-- GIVEN ENTRIES --
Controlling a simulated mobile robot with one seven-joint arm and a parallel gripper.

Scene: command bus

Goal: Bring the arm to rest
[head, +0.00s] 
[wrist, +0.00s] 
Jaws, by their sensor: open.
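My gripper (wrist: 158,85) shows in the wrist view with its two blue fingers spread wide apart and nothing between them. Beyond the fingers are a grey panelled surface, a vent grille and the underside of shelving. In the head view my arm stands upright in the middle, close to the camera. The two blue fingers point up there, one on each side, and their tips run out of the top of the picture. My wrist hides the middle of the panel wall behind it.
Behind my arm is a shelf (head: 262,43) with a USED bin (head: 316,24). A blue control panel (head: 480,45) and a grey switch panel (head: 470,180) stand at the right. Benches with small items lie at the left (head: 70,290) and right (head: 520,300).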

==

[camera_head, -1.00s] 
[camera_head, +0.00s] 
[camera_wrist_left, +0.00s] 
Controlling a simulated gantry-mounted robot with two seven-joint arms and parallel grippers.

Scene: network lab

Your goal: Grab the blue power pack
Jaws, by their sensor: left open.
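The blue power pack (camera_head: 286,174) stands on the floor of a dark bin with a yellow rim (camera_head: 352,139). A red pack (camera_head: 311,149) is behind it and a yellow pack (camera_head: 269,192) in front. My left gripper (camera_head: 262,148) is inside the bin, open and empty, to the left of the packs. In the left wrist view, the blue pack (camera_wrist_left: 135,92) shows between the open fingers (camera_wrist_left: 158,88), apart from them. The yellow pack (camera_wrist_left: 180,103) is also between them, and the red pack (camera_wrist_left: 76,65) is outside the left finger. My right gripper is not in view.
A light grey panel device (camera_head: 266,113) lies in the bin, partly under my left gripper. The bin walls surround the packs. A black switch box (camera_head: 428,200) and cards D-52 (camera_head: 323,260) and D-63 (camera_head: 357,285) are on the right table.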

-- REQUEST --
Give back, exactly as written, each line from the one that contains "[camera_head, +0.00s]" through the one that contains "Your goal: Grab the blue power pack".

-- RESPONSE TO THE EXERCISE --
[camera_head, +0.00s] 
[camera_wrist_left, +0.00s] 
Controlling a simulated gantry-mounted robot with two seven-joint arms and parallel grippers.

Scene: network lab

Your goal: Grab the blue power pack

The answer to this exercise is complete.